- [Source material]:
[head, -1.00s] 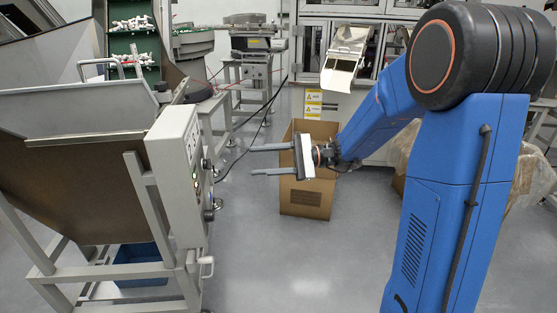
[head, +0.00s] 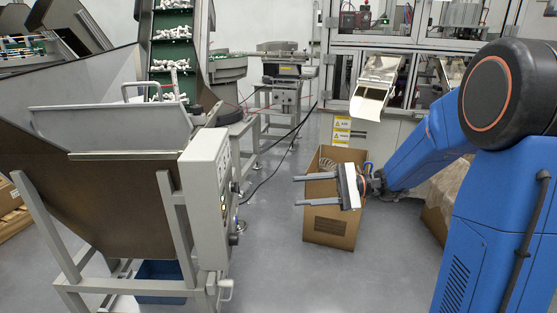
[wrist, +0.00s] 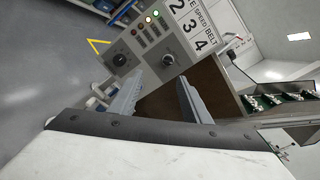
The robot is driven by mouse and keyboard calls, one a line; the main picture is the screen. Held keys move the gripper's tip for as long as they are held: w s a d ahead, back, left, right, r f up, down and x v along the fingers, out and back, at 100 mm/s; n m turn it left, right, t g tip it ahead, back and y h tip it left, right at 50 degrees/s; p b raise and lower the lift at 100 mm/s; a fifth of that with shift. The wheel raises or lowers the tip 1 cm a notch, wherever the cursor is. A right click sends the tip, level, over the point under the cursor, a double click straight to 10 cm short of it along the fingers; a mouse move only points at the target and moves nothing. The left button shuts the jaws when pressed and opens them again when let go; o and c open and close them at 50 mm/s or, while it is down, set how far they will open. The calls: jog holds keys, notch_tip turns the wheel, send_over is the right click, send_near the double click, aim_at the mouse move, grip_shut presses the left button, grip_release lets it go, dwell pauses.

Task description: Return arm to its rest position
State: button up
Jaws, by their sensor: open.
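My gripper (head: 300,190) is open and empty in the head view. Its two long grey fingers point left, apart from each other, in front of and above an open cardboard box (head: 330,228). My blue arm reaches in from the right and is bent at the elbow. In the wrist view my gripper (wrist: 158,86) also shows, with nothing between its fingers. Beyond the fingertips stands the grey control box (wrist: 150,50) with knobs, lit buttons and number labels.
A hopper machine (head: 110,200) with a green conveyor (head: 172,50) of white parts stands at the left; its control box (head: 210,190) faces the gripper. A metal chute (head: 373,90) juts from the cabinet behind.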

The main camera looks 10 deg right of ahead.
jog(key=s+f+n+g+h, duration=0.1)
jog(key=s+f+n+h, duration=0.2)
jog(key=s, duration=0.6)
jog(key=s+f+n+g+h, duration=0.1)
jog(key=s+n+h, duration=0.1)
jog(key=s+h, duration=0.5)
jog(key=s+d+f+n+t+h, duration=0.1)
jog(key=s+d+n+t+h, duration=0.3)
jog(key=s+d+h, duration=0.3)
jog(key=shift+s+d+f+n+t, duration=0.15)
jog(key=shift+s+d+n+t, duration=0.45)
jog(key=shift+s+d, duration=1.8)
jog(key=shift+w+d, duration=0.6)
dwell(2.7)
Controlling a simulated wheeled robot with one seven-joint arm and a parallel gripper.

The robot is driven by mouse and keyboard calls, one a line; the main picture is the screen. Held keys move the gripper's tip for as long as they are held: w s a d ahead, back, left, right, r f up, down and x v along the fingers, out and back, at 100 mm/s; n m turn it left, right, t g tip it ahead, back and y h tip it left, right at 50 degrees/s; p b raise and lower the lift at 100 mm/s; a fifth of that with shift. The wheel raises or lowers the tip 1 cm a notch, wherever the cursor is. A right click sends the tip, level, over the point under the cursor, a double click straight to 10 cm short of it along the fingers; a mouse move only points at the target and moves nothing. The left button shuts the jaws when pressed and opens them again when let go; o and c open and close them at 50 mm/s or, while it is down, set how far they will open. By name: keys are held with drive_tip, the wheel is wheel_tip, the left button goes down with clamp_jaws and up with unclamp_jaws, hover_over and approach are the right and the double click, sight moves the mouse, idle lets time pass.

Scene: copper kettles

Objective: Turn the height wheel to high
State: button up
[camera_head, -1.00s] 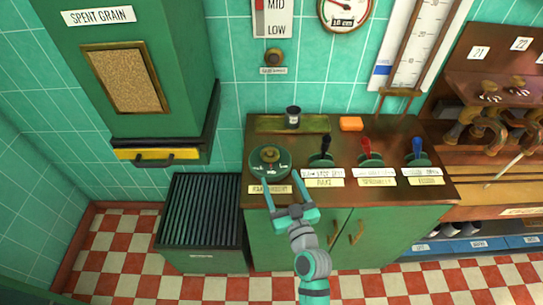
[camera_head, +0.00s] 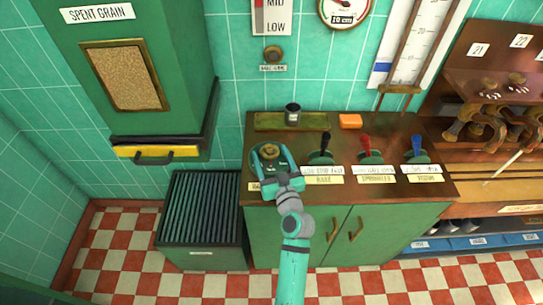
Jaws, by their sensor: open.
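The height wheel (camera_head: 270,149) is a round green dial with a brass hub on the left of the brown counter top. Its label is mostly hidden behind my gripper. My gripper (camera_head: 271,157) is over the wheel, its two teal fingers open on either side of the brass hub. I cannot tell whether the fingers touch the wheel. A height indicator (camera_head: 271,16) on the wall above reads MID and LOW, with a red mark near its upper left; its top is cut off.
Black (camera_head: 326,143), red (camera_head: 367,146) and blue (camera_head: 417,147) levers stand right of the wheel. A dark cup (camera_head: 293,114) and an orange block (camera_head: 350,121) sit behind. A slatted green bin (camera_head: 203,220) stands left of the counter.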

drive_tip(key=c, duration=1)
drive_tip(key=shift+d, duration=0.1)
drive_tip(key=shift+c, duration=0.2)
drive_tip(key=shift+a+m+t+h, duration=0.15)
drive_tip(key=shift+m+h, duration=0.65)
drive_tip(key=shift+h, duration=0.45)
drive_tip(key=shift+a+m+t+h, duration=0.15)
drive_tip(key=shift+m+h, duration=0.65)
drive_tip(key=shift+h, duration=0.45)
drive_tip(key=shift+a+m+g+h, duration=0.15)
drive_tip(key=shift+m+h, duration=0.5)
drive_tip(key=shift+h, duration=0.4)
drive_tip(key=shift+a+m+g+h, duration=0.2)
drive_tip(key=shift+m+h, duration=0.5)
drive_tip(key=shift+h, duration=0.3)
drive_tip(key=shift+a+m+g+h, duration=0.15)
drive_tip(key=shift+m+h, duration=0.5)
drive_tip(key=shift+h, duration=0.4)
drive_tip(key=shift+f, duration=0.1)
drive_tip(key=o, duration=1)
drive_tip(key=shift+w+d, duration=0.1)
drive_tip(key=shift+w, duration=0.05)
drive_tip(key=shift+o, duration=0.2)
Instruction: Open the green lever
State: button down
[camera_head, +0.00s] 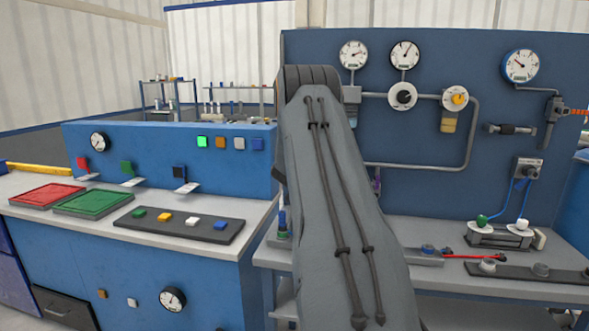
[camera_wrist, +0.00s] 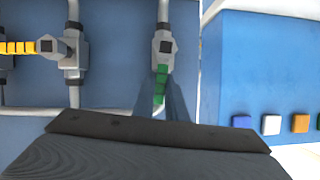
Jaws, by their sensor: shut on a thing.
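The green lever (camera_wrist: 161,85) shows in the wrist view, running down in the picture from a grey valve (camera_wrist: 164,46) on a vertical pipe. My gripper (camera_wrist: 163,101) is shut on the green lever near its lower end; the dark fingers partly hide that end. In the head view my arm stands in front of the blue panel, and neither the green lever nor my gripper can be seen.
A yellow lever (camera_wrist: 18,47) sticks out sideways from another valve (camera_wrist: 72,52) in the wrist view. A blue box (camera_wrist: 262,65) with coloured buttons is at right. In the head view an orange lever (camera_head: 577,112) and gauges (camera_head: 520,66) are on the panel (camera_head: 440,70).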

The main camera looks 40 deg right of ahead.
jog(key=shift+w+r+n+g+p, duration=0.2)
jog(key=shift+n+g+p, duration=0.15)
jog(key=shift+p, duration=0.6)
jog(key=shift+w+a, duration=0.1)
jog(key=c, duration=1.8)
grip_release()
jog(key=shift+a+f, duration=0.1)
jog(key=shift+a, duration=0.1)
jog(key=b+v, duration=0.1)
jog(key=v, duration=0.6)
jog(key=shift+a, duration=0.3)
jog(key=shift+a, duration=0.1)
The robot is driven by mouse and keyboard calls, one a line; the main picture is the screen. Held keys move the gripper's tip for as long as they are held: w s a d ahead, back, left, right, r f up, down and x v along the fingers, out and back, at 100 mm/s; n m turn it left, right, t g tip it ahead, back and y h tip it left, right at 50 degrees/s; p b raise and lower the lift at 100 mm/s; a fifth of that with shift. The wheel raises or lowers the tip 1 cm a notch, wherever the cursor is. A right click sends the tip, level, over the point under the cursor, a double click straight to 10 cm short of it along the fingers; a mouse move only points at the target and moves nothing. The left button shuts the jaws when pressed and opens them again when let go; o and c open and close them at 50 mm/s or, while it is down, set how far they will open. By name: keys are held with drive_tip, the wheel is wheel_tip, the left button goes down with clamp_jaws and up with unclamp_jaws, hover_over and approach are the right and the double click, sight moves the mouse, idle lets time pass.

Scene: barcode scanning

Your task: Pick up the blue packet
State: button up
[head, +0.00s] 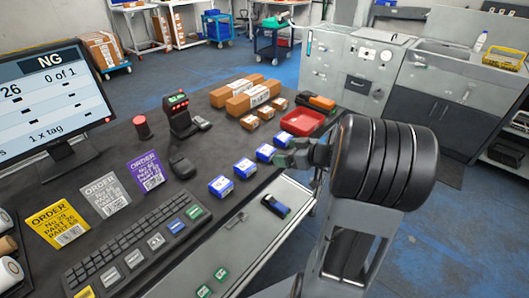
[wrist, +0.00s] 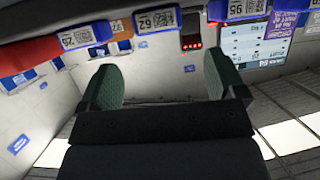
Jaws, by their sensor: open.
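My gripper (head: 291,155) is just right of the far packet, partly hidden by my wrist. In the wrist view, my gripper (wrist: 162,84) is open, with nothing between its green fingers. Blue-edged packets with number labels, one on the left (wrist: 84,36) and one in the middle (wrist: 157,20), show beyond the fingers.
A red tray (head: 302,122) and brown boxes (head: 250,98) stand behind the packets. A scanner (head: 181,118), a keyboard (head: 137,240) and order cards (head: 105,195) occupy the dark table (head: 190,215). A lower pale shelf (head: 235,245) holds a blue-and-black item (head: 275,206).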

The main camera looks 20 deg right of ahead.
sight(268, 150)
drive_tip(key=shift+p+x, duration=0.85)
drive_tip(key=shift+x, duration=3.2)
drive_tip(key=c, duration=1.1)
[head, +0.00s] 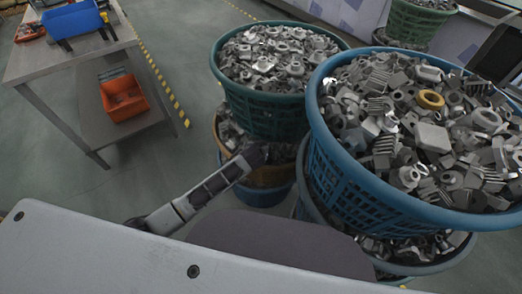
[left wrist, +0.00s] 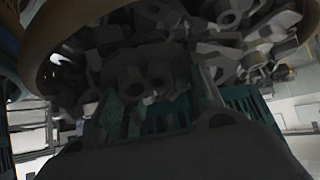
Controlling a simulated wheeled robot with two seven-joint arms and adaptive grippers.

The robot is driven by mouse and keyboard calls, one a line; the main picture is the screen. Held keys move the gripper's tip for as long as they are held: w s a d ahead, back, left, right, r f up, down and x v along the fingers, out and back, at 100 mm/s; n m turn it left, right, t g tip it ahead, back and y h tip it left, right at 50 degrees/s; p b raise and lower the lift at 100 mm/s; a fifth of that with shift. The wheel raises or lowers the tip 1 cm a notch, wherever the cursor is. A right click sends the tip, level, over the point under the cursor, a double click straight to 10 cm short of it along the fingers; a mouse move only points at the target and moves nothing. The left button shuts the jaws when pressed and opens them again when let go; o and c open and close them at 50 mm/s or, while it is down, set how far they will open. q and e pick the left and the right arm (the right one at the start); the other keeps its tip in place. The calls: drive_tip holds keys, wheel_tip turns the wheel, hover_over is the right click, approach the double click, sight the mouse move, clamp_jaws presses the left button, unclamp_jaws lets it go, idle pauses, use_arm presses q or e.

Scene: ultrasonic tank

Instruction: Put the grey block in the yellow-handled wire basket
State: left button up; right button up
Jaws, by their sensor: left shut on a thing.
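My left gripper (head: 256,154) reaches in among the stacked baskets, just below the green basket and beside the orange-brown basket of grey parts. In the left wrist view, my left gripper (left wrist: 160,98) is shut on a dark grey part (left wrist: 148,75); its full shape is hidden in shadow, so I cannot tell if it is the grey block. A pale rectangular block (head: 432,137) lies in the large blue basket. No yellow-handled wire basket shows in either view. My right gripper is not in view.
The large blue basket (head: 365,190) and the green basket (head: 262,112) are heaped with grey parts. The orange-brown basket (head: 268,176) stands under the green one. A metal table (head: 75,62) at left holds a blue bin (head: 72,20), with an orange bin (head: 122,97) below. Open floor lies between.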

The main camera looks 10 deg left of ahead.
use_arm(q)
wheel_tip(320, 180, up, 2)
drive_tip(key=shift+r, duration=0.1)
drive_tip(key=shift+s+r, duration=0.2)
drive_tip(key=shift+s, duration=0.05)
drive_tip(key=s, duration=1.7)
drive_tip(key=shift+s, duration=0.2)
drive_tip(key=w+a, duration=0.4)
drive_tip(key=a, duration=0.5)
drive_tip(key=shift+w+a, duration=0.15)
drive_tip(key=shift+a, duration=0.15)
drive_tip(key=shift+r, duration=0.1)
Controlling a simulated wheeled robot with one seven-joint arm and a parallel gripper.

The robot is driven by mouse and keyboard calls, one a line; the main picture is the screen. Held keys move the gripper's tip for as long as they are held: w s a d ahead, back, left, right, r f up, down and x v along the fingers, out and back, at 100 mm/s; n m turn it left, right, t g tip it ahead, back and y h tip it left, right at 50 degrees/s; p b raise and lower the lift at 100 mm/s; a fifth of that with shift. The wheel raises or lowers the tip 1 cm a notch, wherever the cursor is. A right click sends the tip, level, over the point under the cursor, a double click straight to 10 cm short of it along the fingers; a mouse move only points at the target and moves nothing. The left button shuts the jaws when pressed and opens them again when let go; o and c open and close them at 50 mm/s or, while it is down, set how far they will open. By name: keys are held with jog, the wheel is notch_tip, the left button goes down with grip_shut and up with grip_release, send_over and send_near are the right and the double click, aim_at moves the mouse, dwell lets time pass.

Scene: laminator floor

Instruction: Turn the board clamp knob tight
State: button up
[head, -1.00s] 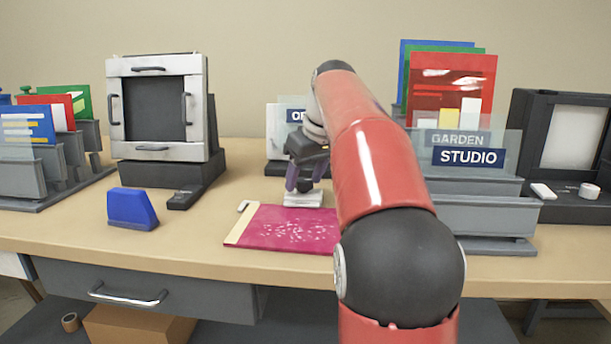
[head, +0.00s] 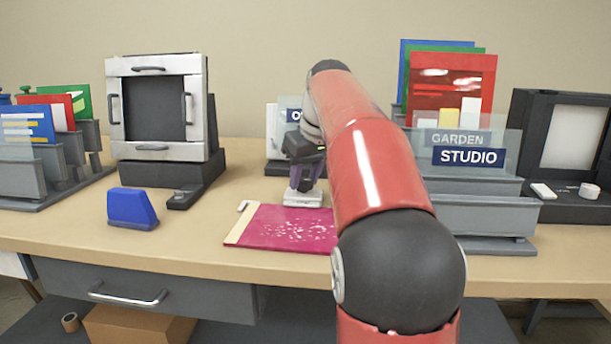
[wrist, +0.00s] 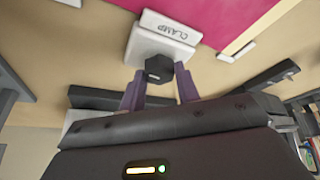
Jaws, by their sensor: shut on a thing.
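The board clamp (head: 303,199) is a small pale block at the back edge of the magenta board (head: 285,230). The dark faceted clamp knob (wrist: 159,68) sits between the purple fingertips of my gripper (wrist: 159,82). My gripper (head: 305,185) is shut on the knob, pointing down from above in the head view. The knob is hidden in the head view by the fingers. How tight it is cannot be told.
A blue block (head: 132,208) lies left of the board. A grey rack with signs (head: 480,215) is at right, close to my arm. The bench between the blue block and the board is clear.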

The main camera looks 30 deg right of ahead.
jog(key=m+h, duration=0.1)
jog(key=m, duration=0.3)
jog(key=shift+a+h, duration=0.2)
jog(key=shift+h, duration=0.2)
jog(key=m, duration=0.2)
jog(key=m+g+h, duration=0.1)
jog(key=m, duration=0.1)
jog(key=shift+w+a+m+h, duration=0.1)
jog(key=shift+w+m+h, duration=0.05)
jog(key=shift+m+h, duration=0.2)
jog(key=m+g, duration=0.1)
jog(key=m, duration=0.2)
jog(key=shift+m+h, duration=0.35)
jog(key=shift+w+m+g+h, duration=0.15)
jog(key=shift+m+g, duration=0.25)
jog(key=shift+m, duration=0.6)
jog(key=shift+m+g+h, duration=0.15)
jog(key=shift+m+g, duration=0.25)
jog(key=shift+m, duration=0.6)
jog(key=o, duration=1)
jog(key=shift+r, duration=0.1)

- [Directive]: Starting at the top of the listing above, reproduce each line up to and including the one with "go, dwell pauses."; omit the pictures.

- [Solved problem]:
[head, -1.00s] 
[head, +0.00s] 
[wrist, +0.00s] 
The robot is driven by mouse and keyboard calls, one a line; the main picture is the screen. Held keys move the gripper's tip for as long as they are held: w s a d ahead, back, left, right, r f up, down and x v along the fingers, out and back, at 100 mm/s; n m turn it left, right, t g tip it ahead, back and y h tip it left, right at 50 degrees/s; p b raise and lower the lift at 100 mm/s; a fifth of that with shift. The wheel raises or lowers the tip 1 cm a notch, wherever the cursor is. A right click sends the tip, level, over the point under the cursor, a double click straight to 10 cm short of it along the fingers; a mouse move only points at the target and moves nothing. The left button shuts the jaws when pressed and opens them again when let go; o and c open and close them at 50 mm/s or, while it is down, set how far they will open. The calls: jog holds keys, notch_tip turns the wheel, send_over is the right click, send_near the double click, aim_at the mouse move, grip_shut presses the left button, grip_release lets it go, dwell pauses.

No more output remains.